### DATASET EXTRACT ###

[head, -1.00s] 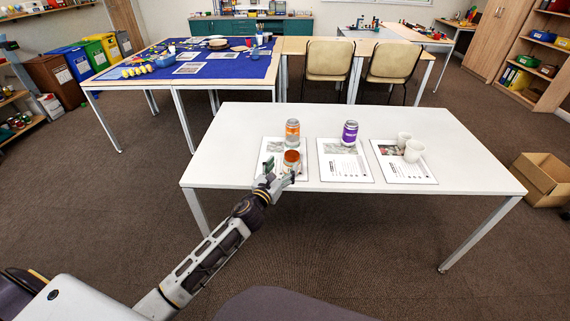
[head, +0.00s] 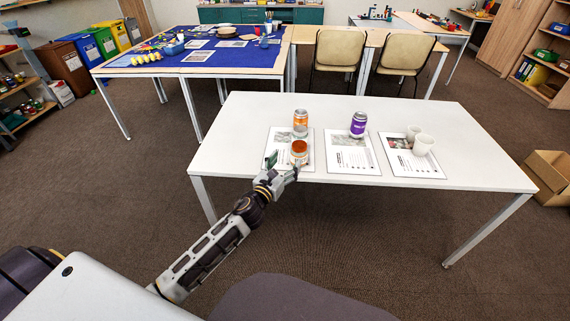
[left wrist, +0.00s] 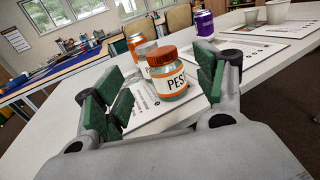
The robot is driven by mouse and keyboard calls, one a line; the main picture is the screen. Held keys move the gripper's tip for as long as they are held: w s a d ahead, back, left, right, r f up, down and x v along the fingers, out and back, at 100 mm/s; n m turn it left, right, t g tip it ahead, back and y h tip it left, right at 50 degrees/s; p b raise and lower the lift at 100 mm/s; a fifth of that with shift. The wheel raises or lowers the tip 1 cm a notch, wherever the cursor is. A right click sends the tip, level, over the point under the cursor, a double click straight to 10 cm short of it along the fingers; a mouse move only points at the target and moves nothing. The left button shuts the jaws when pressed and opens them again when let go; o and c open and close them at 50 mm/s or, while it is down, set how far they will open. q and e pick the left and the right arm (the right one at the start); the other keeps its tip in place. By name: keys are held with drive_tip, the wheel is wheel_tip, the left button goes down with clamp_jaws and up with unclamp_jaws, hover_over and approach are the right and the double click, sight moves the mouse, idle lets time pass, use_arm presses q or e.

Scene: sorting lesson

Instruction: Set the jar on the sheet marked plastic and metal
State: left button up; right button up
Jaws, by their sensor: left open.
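The jar (head: 299,152), with an orange-brown lid and a label reading "PES", stands upright on the front part of the left sheet (head: 277,133). In the left wrist view the jar (left wrist: 172,80) is ahead, between the green-padded fingers. My left gripper (head: 284,164) is open at the table's front edge, with a finger to each side of the jar and no visible grip on it. The middle sheet (head: 352,163) and right sheet (head: 424,172) lie beside it. Their print is too small to read, so I cannot tell which is plastic and metal. My right gripper is out of view.
An orange can (head: 301,123) stands behind the jar, and a purple can (head: 358,124) on the middle sheet. Two white cups (head: 423,145) stand on the right sheet. The white table (head: 480,145) is clear on its right side. A cardboard box (head: 550,176) is on the floor at right.

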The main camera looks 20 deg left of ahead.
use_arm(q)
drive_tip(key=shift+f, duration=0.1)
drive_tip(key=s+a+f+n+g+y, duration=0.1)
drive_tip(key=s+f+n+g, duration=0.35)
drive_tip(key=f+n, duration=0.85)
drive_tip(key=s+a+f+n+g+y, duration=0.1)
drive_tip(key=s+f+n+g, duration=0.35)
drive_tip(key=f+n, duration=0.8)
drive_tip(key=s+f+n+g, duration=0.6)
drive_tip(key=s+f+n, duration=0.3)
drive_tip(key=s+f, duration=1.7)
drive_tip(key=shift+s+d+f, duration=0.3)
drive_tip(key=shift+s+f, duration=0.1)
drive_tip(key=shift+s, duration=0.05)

###

*WRITTEN INSTRUCTION*. Transcribe the listing in full and omit the pictures.

*SOLUTION FOR THIS TASK*.
[head, -1.00s] 
[head, +0.00s] 
[left wrist, +0.00s] 
The robot is driven by mouse and keyboard calls, one a line; the main picture is the screen. Held keys move the gripper's tip for as long as they are held: w s a d ahead, back, left, right, r f up, down and x v along the fingers, out and back, at 100 mm/s; n m turn it left, right, t g tip it ahead, back and y h tip it left, right at 50 degrees/s; p b raise and lower the lift at 100 mm/s; a fifth of that with shift. The wheel raises or lowers the tip 1 cm a notch, wherever the cursor is. A right click sends the tip, level, over the point under the cursor, a double click straight to 10 cm short of it along the fingers; a mouse move only points at the target and moves nothing. The left button shuts the jaws when pressed and opens them again when let go; o and c open and close them at 50 mm/s or, while it is down, set how far they will open. q and e pick the left and the right arm (the right one at the start); the other keeps its tip in place. By name: keys are held with drive_tip, the wheel is wheel_tip, the left button goes down with clamp_jaws and up with unclamp_jaws, hover_over and approach are the right and the double click, sight moves the mouse, idle lets time pass, use_arm presses q or e.

Scene: sorting lesson

Instruction: Set the jar on the sheet marked plastic and metal
State: left button up; right button up
Jaws, by their sensor: left open.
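The jar (head: 299,152), with an orange-brown lid and a label reading "PES", stands upright on the front part of the left sheet (head: 277,133). In the left wrist view the jar (left wrist: 172,80) is ahead, between the green-padded fingers. My left gripper (head: 284,164) is open at the table's front edge, with a finger to each side of the jar and no visible grip on it. The middle sheet (head: 352,163) and right sheet (head: 424,172) lie beside it. Their print is too small to read, so I cannot tell which is plastic and metal. My right gripper is out of view.
An orange can (head: 301,123) stands behind the jar, and a purple can (head: 358,124) on the middle sheet. Two white cups (head: 423,145) stand on the right sheet. The white table (head: 480,145) is clear on its right side. A cardboard box (head: 550,176) is on the floor at right.

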The main camera looks 20 deg left of ahead.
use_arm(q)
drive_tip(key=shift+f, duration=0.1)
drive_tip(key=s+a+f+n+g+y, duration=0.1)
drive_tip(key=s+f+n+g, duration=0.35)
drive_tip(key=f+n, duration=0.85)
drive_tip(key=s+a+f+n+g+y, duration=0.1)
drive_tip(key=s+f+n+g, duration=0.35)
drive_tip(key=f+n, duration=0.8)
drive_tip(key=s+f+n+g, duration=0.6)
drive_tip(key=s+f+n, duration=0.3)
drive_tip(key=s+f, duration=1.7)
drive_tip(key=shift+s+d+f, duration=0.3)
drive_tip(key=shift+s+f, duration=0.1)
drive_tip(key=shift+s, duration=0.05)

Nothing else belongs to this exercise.